Below, locate the line that contains "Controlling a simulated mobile". Repeat exactly from that line to the line that contains "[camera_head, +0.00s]", inclusive, leaving out the pictures.

○ ○ ○ ○ ○ ○ ○

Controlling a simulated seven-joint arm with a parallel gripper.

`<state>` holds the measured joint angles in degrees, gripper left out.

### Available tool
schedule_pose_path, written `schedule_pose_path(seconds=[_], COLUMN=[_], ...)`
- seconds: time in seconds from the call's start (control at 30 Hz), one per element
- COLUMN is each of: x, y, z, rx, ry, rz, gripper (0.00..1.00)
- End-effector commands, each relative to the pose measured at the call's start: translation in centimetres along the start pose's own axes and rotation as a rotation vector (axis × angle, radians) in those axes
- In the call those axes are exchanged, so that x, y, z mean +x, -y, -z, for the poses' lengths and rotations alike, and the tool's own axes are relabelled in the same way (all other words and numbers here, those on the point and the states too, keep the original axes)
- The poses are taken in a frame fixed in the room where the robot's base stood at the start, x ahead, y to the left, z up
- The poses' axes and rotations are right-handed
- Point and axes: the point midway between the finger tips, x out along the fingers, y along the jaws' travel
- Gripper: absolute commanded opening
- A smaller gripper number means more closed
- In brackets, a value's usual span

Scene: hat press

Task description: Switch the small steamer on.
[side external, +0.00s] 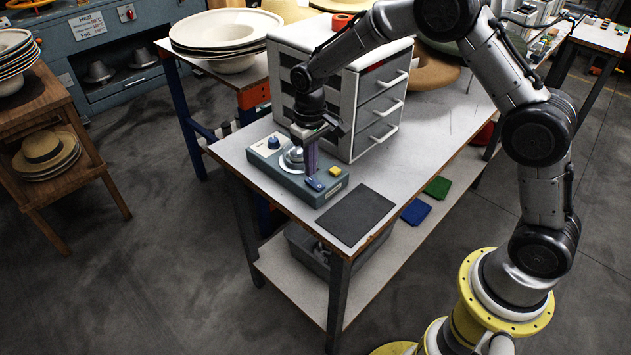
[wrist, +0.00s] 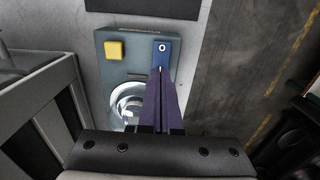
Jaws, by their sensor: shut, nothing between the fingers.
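The small steamer (side external: 284,181) is a grey-blue box near the left corner of the table. It carries a blue rocker switch (side external: 315,185), a yellow button (side external: 335,171), a shiny metal dome (side external: 291,160) and a knob (side external: 273,142). In the wrist view the rocker (wrist: 161,47) shows an O mark at its far end, beside the yellow button (wrist: 113,50). My gripper (side external: 312,174) points down with its purple fingers shut and empty. In the wrist view its fingertips (wrist: 160,71) overlap the rocker's near end, partly hiding it. I cannot tell whether they touch it.
A drawer cabinet (side external: 367,113) stands close behind the steamer, beside my gripper. The table's front edge is close to the steamer.

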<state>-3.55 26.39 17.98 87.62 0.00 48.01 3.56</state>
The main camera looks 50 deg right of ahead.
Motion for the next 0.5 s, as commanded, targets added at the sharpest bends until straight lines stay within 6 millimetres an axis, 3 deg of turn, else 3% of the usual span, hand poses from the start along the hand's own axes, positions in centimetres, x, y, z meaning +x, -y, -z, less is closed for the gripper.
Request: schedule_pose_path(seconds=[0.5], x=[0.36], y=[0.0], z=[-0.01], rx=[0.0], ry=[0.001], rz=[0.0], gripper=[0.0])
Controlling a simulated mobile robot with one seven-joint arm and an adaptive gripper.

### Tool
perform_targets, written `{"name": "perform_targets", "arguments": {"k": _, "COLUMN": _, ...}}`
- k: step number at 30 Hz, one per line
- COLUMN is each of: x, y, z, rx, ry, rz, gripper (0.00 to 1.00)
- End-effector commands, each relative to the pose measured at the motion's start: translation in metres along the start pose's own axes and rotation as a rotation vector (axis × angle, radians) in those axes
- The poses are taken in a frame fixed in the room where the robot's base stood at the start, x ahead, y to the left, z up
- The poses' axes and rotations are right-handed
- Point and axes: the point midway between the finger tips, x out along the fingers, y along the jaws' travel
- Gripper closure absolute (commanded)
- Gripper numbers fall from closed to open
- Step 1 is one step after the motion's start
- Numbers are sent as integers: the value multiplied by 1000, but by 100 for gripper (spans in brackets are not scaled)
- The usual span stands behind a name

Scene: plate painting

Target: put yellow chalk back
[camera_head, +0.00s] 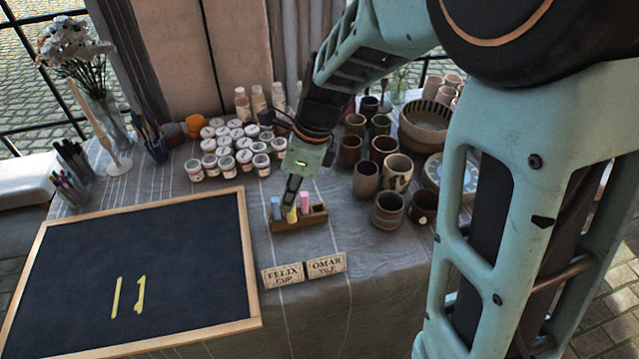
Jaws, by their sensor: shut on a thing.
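A small wooden chalk holder (284,226) stands on the table, right of the blackboard. A blue chalk (276,207) stands upright at its left and a pink chalk (304,203) upright toward its right. My gripper (291,205) points down over the holder between them. It is shut on the yellow chalk (292,216), whose lower part shows at the holder. I cannot tell whether the yellow chalk is seated in a slot or just above it. The blackboard (150,250) lies at the left with two yellow strokes on it.
Two name cards, FELIX (283,275) and OMAR (326,265), stand in front of the holder. Several paint jars (228,150) are behind it, and several cups, including a dark mug (388,209), stand to its right. Pen cups and a flower vase are at the left.

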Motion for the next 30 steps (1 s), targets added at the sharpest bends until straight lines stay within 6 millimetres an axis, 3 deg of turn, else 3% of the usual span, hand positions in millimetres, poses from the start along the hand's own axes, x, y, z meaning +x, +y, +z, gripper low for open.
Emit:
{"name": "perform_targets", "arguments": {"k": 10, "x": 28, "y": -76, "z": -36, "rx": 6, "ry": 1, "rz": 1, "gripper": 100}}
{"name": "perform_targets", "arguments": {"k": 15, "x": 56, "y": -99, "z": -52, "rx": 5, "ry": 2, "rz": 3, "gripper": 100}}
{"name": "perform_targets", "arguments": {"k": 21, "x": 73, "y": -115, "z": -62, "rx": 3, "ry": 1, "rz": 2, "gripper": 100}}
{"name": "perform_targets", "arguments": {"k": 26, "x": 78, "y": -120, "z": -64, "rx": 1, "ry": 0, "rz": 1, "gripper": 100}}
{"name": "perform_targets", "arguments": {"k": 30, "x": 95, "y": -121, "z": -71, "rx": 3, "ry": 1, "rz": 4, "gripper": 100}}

○ ○ ○ ○ ○ ○ ○

• [Response to the task]
Controlling a simulated mobile robot with one seven-joint arm and an adaptive gripper.

### Tool
perform_targets, written `{"name": "perform_targets", "arguments": {"k": _, "COLUMN": _, ...}}`
- k: step number at 30 Hz, one per line
- COLUMN is each of: x, y, z, rx, ry, rz, gripper (0.00 to 1.00)
- End-effector commands, each relative to the pose measured at the motion's start: translation in metres along the start pose's own axes and rotation as a rotation vector (axis × angle, radians) in those axes
- The poses are taken in a frame fixed in the room where the robot's base stood at the start, x ahead, y to the left, z up
- The poses' axes and rotations are right-handed
- Point and axes: the point midway between the finger tips, x out along the fingers, y along the jaws' travel
- Gripper closure absolute (commanded)
- Gripper numbers fall from closed to open
- Step 1 is one step after the motion's start
- Numbers are sent as integers: the value multiplied by 1000, but by 100 for gripper (spans in brackets are not scaled)
- The usual span stands behind a name

Scene: plate painting

Target: put yellow chalk back
[camera_head, +0.00s] 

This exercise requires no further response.